Lu el ven luster e bell e el cress de pes

grattandes con sò comod i mincion,

e mì, magher e biott, per famm sti spes

boeugna che menna tutt el dì el fetton.

 

Lu senza savè scriv nè savè legg

e senza, direv squas, savè descor

el god salamelecch, carezz, cortegg;

 

e mì (destinon porch!), col mè stà sù

sui palpee tutt el dì, gh’hoo nanch l’onor

d’on salud d’on asnon come l’è lu.

[p. 75]

 

 

D’accordo, signor Marchese, lei è marchese, / marchesazzo, marchesone, marchesonone, / e io sono il signor Carlo milanese, / e fermo lì!, senza neanche lo straccio di un “don”.

Lei vien lustro e s’ingrassa / grattandosi con comodo le palle, / e io, misero e magro, per tenere botta / devo muovere il didietro tutto il giorno.

Lei senza sapere né scrivere né leggere / e senza quesi saper conversare / si gode salamelecchi, lusinghe e corteggiamenti;

e io, destinaccio porco!, con tutto il mio stare / sulle carte il giorno intero, non ho neanche l’onore / d’un saluto da un asinone come lei.

[p. 236]

 

 

Non il patriottismo italiano, né la devozione religiosa, ma la proba operosità è il metro inappellabile sul quale Porta misura i suoi giudizi. Al mutare di scenari e figure corrisponde la stabilità dell’opposizione tra ozio e impegno.

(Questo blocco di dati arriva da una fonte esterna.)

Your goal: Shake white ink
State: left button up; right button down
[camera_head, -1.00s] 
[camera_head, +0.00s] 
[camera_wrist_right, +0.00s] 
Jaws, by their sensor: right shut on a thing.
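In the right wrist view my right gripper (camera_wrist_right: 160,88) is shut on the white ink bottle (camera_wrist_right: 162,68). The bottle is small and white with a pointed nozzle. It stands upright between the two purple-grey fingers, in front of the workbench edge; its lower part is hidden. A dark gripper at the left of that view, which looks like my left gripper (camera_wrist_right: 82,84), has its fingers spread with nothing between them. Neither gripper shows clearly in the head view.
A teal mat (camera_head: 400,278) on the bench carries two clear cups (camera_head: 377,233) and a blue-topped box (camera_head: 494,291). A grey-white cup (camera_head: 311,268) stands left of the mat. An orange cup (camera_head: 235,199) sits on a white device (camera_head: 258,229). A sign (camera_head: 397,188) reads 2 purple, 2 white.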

Su questo punto non è disposto a transigere nei sonetti come nel Biroeu o nella Ninetta,  ogni qual volta si metta in discussione l’onestà e la dignità del lavoro, la voce del Porta si altera, la sua risposta si fa animata, rabbiosa persino, o sarcastica verso quanti − sacerdoti e nobili per primi − non gli paiono disposti a riconoscerne il primato sulla scala dei valori sociali. Emerge, irrefrenabile, un orgoglio borghese laico e privo di complessi. Se pure Porta non fu “intenzionalmente un moderno” come scrisse Montale, tale andrà ritenuto con riguardo alle modalità espressive e allo spirito liberale riversato in poesia, a monte delle sue idee in materia di giustizia e uguaglianza.

[p. 199]

 

 

Quand vedessev on pubblegh funzionari

a scialalla coj fiocch senza vergogna,

disii pur che l’è segn ch’oltra el salari

el spend lu del fatt sò quell che besogna.

 

Quand savessev del franch che all’incontrari

nol gh’ha del sò che i ball ch’el ne bologna,

allora senza nanch vess temerari

disii ch’el gratta, senza avegh la rogna.

 

Quand intrattant ch’el gratta allegrament

vedessev che i soeu capp riden e tasen,

disii pur che l’è segn che san nient.

 

Ma quand poeù ve sentissev quaj ribrezz

perché a dì che san nient l’è on dagh dell’asen,

giustemela e disii che fan a mezz.

[p. 215]

 

 

Se vi capitasse di vedere un pubblico funzionario / godersela in grande stile, senza vergogna, / dite pure che è segno che, oltre al salario, / può spendere del suo quel che occorre.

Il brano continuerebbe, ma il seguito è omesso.